There is a whole family of American fruit desserts related to the family of pies; this other family—with members such as the crisp, the cobbler, the grunt, the slump, the buckle, the pandowdy—also combines fruit and pastry, but usually uses less pastry than a pie, or even starchy alternatives to pastry. The simplest to make is one of my favorites: the crisp, which is merely a crunchy layer of rubbed-together sugar, flour and butter on top of cooked fruit. The following recipe is a classic example.
makes 8 servings
1 cup all-purpose flour
1 3/4 cup granulated sugar
3/4 cup plus 1 tablespoon unsalted butter, chilled and cut into small bits
6 cooking apples, such as Granny Smith
grated zest of 1 lemon
1/2 teaspoon powdered cinnamon (optional)
1. Preheat the oven to 450°F.
2. Sieve the flour and 3/4 cup of the sugar into a medium bowl. Using your fingertips, rub in 3/4 cup of the butter until the mixture looks like coarse breadcrumbs. Refrigerate the topping while you prepare the apples.
3. Butter a 6-cup ovenproof gratin dish with the remaining tablespoon of butter and set aside.
4. Peel and core the apples.
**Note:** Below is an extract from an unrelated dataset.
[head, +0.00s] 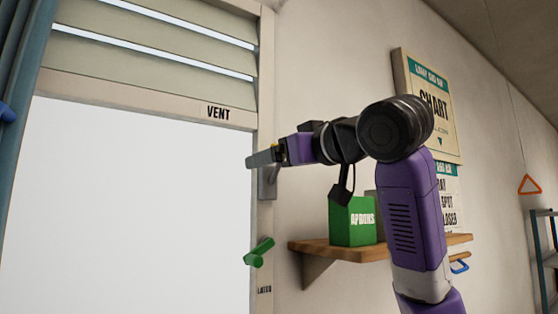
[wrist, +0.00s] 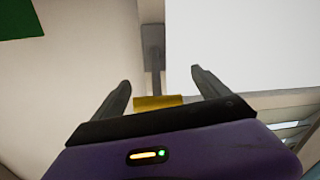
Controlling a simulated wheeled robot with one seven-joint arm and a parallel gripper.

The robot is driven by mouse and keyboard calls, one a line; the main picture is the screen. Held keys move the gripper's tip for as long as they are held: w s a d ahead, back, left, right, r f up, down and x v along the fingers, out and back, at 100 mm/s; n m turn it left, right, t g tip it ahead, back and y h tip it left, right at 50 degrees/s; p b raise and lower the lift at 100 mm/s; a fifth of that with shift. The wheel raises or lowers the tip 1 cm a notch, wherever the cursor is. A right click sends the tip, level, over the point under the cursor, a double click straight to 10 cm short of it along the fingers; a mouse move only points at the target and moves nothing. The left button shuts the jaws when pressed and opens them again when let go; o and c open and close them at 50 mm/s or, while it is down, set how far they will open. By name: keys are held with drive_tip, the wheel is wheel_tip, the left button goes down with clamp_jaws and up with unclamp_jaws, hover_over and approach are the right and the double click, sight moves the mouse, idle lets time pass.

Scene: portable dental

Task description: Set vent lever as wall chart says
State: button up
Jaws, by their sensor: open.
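The word VENT is on the frame (head: 218,112) below the louvre slats (head: 150,68). A green lever-like handle (head: 259,252) sits low on the right frame post. A grey plate (head: 268,183) is higher on that post, partly behind my gripper (head: 262,158); I cannot tell whether it belongs to the lever. In the wrist view my gripper (wrist: 162,88) is open and empty, with a grey plate and bar (wrist: 153,45) ahead between its fingers. The wall chart (head: 440,105) and a lower sheet (head: 448,200) are partly hidden by my arm; the sheet shows "SPOT" and "LOSED".
A wooden shelf (head: 330,252) right of the post holds a green APRONS box (head: 351,220) and a grey item behind it. A small label (head: 264,290) ending in "LATED" is below the handle. A blue curtain (head: 22,100) hangs at left. A rack (head: 545,250) stands far right.

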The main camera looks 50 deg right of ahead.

Quarter them, and cut into 3/4″ wedges. In a medium bowl, toss the apples with the remaining cup of sugar, lemon zest and cinnamon. Arrange coated apples evenly in the gratin dish.
5. Remove the topping from the fridge, and sprinkle it evenly over the apples. Place in the oven and bake until the top is lightly browned, about 15-20 minutes. Watch it carefully, because it’s cooking at a high temperature. Serve warm with whipped cream or vanilla ice cream (find my current favorite in Rosengarten Report Issue #3!)
Note: This topping can be used with other fruits. If the fruits are juicy add 2 tablespoons of flour when tossing with the sugar. Adjust sugar if necessary—using less sugar if the fruit is very sweet, more sugar if the fruit is tart.